Stepping into The Last Bookstore reminded me of so much goodness — such a celebration of books and art. They have nightly cultural events if you’re in the area. It’s a little far for me for regular visits but…I pass by the Iliad Bookshop in North Hollywood on my way home from work. Maybe I’ll just stop by next week…
The info about extreme bookstores has moved here.

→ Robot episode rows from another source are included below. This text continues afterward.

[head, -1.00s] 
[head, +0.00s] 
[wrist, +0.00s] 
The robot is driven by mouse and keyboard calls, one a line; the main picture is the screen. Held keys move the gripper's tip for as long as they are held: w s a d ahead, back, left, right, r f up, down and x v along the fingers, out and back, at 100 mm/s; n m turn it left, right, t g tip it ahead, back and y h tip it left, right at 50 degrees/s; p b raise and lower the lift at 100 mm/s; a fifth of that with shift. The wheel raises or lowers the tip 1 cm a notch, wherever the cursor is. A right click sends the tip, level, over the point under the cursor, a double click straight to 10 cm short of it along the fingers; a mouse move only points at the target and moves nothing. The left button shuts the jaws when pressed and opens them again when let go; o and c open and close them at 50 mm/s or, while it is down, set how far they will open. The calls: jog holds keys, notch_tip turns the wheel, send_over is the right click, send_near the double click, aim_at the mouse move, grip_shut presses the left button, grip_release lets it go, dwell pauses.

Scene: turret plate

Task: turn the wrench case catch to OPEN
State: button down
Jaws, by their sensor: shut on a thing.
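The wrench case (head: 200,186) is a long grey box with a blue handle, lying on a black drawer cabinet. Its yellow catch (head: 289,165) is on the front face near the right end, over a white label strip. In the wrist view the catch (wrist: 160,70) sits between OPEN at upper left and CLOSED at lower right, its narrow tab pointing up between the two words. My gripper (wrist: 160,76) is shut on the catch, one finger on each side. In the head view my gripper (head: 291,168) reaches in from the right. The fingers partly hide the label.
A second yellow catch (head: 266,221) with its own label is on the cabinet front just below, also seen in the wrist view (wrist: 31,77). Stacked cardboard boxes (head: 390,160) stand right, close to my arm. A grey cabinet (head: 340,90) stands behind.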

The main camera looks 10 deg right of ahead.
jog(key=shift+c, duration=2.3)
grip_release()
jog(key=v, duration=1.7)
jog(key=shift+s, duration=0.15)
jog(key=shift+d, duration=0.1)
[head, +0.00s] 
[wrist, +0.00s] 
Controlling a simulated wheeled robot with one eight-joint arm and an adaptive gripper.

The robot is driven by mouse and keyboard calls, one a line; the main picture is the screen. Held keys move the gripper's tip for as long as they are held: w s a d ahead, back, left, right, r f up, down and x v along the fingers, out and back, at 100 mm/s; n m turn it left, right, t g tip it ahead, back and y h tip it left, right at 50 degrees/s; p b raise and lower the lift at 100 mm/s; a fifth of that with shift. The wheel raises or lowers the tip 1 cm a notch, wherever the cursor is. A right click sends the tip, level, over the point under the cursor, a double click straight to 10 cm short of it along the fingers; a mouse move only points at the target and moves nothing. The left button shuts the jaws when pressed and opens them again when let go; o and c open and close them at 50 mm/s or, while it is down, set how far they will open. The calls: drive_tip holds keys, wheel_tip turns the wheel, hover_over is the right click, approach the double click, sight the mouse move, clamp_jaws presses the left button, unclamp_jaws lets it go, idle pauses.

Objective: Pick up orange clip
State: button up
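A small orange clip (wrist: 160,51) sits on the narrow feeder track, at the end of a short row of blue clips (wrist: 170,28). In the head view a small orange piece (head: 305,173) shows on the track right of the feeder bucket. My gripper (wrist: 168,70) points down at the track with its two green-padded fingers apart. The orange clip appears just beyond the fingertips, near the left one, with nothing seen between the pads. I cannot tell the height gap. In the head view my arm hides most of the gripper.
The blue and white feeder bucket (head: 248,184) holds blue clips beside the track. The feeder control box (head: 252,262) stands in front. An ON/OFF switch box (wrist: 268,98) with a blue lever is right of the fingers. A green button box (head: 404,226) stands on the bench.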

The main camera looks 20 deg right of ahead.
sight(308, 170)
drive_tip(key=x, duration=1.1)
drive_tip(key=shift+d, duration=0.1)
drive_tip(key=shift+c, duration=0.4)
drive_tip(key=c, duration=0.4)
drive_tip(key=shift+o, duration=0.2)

Writers also LOVE bookstores. They write about them. A lot. Here’s a few books set in or about bookshops I’ve read, and a bunch more I haven’t. Get them at your favorite Independent Bookshop. Or on your Kindle, Nook (is that still a thing?), Library… wherever. As long as you are reading, I am happy.
Books about Bookstores
The Bookshop on the Corner – Jenny Colgan
The Bookshop – Penelope Fitzgerald
Mr. Penumbra’s 24-hour Bookstore – Robin Sloan
The Storied Life of AJ Fikry – Gabrielle Zevin
The Little Paris Bookshop – Nina George
Still on my to-read List:
How to find Love in a Bookshop – Veronica Henry
A Novel Bookstore – Laurence Cosse
The Bookshop of Yesterdays – Amy Meyerson
Weird Things Customers Say in Bookstores – Jennifer Campbell
The Bookshop Book – Jen Campbell
The Bookstore – Deborah Meyler
Midnight at the Bright Ideas Bookstore – Matthew Sullivan
The Little Bookstore of Big Stone Gap – Wendy Welch
The Last Bookstore in America – Amy Stewart
The Yellow-Lighted Bookshop: A Memoir, a History – Lewis Buzbee
The Readers of Broken Wheel Recommend -Katarina Bivald
Words in Deep Blue – Cath Crowley
The Bookshop at Water’s End – Patti Callahan Henry
The Little Bookshop Of Lonely Hearts – Annie Darling
84 Charing Cross Road – Helen Hanff
The Bookshop Book – Carol Ann Duffy
A Very Special Year – Thomas Montasse
The Bookshop On Rosemary Lane – Ellen Berry
Shadow Of The Wind – Carlos Ruiz Zafon
Bookshops – Jorge Carrion
“You think your pain and your heartbreak are unprecedented in the history of the world, but then you read. It was books that taught me that the things that tormented me most were the very things that connected me with all the people who were alive, who had ever been alive.”